EXERCISE INPUT:
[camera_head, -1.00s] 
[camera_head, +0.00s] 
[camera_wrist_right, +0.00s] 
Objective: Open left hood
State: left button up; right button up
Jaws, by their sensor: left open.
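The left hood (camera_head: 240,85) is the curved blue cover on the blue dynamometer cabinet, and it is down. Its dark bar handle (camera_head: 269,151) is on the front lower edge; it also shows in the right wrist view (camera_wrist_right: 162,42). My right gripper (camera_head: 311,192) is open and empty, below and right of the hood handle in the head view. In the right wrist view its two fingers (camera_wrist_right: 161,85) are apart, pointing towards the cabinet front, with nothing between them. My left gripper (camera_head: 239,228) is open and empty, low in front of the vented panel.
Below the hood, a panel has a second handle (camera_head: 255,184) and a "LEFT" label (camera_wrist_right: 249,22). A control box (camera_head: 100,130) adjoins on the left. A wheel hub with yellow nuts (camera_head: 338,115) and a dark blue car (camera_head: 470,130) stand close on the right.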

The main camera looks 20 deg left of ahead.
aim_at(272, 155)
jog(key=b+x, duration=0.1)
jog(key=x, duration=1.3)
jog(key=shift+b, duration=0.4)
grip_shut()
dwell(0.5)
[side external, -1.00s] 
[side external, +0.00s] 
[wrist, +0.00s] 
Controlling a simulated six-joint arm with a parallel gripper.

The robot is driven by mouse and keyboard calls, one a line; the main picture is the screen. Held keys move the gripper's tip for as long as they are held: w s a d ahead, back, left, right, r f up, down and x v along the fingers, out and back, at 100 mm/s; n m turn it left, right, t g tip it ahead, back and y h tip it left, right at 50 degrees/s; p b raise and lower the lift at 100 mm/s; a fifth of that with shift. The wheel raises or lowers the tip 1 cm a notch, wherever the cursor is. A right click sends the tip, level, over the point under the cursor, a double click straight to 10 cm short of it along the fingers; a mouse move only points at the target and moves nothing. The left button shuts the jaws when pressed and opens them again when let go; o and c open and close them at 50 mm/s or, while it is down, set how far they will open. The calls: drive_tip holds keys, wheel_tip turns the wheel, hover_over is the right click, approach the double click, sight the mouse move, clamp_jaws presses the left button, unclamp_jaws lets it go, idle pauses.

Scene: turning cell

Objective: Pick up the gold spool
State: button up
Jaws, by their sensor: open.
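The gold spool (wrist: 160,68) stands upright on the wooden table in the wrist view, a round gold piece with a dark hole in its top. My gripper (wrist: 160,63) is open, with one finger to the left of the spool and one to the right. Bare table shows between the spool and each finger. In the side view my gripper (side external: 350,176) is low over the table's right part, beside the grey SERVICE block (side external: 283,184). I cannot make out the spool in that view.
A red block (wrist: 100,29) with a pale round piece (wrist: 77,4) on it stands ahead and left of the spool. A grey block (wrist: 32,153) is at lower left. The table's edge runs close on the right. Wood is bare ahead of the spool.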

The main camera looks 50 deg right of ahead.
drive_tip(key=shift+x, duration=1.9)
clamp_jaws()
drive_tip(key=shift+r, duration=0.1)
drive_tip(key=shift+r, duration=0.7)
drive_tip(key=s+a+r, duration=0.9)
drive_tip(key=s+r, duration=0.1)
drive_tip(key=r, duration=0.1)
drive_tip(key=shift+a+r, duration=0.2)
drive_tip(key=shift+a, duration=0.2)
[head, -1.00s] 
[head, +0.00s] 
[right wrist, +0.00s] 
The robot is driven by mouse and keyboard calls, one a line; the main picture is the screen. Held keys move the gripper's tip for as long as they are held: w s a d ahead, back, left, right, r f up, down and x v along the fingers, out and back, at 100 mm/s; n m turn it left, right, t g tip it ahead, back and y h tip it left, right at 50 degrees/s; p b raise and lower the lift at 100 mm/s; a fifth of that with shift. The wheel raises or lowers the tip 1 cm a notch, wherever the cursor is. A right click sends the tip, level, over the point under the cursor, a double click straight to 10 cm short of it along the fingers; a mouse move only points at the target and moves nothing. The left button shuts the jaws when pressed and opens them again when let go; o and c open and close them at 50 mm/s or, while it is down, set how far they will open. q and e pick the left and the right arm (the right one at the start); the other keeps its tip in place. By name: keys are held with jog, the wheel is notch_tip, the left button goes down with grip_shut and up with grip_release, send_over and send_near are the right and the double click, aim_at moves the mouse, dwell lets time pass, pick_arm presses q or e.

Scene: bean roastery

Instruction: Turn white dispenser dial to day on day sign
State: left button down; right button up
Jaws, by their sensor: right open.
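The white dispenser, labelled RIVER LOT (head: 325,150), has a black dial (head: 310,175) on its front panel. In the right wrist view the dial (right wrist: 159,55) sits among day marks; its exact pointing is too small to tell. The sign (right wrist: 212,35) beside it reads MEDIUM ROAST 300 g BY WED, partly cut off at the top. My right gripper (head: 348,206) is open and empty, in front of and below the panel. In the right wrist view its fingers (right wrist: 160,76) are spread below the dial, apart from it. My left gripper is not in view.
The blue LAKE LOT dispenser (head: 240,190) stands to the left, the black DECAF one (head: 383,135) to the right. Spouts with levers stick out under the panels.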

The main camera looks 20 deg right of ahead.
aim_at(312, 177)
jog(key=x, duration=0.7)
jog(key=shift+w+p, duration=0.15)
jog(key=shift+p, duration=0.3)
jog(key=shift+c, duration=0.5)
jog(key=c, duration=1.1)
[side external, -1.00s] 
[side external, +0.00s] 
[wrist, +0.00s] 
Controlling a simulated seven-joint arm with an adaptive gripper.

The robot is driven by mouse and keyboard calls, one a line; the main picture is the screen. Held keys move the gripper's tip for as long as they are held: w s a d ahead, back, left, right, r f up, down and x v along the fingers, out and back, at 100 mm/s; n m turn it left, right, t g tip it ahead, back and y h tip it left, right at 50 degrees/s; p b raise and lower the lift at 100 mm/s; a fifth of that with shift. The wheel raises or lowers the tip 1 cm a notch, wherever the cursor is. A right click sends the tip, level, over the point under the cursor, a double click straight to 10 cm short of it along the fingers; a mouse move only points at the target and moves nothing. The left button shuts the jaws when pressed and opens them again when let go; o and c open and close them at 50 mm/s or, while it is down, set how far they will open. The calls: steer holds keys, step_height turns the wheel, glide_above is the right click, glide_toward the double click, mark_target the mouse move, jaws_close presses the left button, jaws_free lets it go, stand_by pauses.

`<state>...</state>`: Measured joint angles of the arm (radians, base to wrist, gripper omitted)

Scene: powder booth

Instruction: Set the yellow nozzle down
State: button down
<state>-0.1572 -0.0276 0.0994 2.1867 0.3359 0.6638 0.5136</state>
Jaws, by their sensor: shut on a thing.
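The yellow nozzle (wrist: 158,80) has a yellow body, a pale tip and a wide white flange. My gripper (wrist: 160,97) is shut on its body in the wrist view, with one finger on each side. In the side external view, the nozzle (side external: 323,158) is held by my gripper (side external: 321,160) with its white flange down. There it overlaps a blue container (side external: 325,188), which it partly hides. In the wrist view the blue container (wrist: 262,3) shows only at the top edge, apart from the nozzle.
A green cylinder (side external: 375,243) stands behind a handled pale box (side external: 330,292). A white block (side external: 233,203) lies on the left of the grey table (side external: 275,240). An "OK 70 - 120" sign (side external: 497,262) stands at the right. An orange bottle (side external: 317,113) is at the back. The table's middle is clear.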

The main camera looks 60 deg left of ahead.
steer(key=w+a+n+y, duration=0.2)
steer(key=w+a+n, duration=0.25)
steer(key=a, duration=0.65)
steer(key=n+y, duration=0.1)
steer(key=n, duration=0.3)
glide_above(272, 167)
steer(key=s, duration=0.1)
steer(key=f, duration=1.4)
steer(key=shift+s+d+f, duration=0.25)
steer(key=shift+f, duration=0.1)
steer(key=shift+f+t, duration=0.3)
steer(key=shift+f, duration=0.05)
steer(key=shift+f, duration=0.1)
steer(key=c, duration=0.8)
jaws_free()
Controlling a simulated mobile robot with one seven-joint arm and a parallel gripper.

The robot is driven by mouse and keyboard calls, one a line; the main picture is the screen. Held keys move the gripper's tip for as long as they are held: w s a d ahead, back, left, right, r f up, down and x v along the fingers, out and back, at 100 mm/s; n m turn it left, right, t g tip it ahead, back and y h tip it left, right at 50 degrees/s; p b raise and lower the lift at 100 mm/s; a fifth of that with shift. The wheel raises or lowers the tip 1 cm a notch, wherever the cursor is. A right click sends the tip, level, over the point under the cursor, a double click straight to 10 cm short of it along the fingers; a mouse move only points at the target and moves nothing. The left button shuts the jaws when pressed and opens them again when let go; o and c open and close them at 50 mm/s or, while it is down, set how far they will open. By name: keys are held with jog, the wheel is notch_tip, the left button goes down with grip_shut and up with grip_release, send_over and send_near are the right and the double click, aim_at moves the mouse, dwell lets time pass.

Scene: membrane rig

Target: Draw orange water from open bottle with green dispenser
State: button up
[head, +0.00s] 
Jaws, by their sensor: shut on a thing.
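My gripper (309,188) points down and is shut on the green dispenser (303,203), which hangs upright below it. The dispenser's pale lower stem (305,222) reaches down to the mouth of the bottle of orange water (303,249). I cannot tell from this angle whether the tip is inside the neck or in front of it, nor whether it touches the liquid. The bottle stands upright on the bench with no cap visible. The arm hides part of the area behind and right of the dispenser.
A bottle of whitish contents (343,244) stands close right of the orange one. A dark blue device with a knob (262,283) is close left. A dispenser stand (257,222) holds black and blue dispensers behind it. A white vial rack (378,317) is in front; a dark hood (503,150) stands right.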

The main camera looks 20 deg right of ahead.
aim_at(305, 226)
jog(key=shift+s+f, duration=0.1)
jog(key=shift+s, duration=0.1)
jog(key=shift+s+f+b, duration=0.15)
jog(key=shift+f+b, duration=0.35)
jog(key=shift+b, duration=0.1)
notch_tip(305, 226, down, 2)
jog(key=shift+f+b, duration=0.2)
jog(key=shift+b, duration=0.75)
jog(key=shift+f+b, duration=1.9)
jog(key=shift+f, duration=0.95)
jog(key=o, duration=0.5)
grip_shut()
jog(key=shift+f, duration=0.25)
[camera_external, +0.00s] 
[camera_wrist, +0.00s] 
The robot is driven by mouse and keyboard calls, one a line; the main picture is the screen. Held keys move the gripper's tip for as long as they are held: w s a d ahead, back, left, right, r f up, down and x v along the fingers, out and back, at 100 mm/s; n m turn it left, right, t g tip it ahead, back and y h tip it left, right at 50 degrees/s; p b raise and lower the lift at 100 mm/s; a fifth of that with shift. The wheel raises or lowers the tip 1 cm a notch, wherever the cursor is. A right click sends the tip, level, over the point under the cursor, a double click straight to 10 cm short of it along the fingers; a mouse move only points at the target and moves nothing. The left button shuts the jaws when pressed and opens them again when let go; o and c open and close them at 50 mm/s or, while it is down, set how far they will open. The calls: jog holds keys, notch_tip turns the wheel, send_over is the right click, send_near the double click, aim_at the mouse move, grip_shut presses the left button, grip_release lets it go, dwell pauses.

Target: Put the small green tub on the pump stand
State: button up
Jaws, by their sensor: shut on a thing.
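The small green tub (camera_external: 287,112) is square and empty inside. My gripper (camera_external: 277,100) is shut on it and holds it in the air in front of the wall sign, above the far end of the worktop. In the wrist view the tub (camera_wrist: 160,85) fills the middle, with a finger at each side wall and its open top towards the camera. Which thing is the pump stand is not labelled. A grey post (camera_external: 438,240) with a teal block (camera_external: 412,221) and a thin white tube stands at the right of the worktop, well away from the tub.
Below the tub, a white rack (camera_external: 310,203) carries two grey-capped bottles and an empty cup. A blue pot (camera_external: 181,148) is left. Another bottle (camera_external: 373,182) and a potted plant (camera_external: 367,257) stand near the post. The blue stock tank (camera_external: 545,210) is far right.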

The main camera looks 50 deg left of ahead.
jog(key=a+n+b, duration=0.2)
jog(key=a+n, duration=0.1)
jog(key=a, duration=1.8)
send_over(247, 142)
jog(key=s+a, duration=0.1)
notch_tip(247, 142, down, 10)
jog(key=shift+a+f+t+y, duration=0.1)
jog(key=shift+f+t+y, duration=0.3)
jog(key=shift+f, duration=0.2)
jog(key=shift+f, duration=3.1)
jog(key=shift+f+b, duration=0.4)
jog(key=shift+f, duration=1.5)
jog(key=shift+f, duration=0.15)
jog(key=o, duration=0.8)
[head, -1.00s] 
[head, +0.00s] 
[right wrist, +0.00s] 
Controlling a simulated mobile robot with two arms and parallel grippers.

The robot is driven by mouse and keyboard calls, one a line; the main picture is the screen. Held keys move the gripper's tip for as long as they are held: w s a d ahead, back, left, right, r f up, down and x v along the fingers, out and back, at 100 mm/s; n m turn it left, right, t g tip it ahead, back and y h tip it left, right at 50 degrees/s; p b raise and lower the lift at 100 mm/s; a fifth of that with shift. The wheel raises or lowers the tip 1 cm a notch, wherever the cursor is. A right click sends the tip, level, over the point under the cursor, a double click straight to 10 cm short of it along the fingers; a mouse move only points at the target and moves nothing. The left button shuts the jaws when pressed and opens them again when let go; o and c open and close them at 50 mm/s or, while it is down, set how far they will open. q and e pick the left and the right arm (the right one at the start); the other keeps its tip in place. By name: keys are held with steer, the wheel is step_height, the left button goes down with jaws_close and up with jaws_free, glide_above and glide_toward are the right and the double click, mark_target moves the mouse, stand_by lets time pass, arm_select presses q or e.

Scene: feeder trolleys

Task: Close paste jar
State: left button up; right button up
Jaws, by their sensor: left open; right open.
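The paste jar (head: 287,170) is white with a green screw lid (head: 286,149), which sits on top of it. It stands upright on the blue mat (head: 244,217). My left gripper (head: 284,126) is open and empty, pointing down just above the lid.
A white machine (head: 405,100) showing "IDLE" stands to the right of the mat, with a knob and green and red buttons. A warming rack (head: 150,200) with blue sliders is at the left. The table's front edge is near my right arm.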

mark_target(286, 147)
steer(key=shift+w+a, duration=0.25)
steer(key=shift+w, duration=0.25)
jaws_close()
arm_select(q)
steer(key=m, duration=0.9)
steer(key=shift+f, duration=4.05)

PROBLEM REQUIREMENTS:
Output the section opening with the line that has "The main camera looks 50 deg left of ahead." and closing with the line that has "Controlling a simulated mobile robot with two". Keep both end lines and leave out the rest.

TASK RESPONSE:
The main camera looks 50 deg left of ahead.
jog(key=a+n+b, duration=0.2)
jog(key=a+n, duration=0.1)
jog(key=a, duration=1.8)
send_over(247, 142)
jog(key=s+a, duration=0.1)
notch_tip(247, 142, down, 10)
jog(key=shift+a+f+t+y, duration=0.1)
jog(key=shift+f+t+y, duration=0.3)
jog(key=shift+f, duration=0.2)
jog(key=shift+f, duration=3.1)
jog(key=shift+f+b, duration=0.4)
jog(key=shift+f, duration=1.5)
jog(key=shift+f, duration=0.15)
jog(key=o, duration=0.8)
[head, -1.00s] 
[head, +0.00s] 
[right wrist, +0.00s] 
Controlling a simulated mobile robot with two arms and parallel grippers.

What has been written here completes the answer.